## Requirements
Quote all lines below exactly. Images stay out.

## Supplied material
· · · · ·

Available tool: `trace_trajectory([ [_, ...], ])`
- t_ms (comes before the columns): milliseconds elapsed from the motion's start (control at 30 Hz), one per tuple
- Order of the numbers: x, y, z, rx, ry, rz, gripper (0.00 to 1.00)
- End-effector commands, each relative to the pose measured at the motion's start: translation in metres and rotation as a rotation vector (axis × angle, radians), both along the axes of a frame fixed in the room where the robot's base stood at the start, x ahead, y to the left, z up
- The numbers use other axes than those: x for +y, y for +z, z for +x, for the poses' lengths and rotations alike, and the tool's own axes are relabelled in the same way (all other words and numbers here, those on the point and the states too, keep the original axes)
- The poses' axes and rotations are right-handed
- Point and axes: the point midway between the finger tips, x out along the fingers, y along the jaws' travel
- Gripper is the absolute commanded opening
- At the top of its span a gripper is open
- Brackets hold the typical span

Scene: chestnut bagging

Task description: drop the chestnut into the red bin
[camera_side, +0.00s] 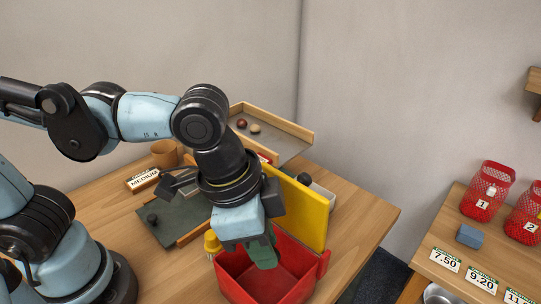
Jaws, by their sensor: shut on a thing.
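The red bin (240,286) stands open at the front of the table, with a yellow panel (312,218) upright behind it. My gripper (264,258) points down over the left back part of the bin, its green fingertips at about rim level or just inside. The jaws are shut on a small thing that the fingers and hand hide, which I take to be the chestnut. How deep the fingertips reach is unclear. The bin's floor is partly hidden by my gripper.
A wood-edged tray (290,148) at the back holds a dark red ball (241,123) and a tan ball (255,129). A dark green mat (178,222) bears a dark round object (151,219). A second table with red mesh baskets (487,190) is at right.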

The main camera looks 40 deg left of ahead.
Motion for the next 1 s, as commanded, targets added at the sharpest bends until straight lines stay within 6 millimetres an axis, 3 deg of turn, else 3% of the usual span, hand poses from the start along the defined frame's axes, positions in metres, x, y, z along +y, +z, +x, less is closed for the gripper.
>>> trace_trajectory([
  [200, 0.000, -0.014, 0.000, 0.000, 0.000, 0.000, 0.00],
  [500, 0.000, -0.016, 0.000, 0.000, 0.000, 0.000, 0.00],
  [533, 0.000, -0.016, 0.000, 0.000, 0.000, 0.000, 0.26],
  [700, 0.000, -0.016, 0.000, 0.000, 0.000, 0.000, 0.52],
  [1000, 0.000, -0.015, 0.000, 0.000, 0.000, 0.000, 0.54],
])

· · · · ·

## Output of the exercise
Available tool: `trace_trajectory([ [_, ...], ])`
- t_ms (comes before the columns): milliseconds elapsed from the motion's start (control at 30 Hz), one per tuple
- Order of the numbers: x, y, z, rx, ry, rz, gripper (0.00 to 1.00)
- End-effector commands, each relative to the pose measured at the motion's start: translation in metres and rotation as a rotation vector (axis × angle, radians), both along the axes of a frame fixed in the room where the robot's base stood at the start, x ahead, y to the left, z up
- The numbers use other axes than those: x for +y, y for +z, z for +x, for the poses' lengths and rotations alike, and the tool's own axes are relabelled in the same way (all other words and numbers here, those on the point and the states too, keep the original axes)
- The poses' axes and rotations are right-handed
- Point and axes: the point midway between the finger tips, x out along the fingers, y along the jaws' travel
- Gripper is the absolute commanded opening
- At the top of its span a gripper is open
- Brackets hold the typical span

Scene: chestnut bagging

Task description: drop the chestnut into the red bin
[camera_side, +0.00s] 
Jaws, by their sensor: shut on a thing.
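The red bin (240,286) stands open at the front of the table, with a yellow panel (312,218) upright behind it. My gripper (264,258) points down over the left back part of the bin, its green fingertips at about rim level or just inside. The jaws are shut on a small thing that the fingers and hand hide, which I take to be the chestnut. How deep the fingertips reach is unclear. The bin's floor is partly hidden by my gripper.
A wood-edged tray (290,148) at the back holds a dark red ball (241,123) and a tan ball (255,129). A dark green mat (178,222) bears a dark round object (151,219). A second table with red mesh baskets (487,190) is at right.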

The main camera looks 40 deg left of ahead.
Motion for the next 1 s, as commanded, targets added at the sharpest bends until straight lines stay within 6 millimetres an axis, 3 deg of turn, else 3% of the usual span, hand poses from the start along the defined frame's axes, positions in metres, x, y, z along +y, +z, +x, less is closed for the gripper.
>>> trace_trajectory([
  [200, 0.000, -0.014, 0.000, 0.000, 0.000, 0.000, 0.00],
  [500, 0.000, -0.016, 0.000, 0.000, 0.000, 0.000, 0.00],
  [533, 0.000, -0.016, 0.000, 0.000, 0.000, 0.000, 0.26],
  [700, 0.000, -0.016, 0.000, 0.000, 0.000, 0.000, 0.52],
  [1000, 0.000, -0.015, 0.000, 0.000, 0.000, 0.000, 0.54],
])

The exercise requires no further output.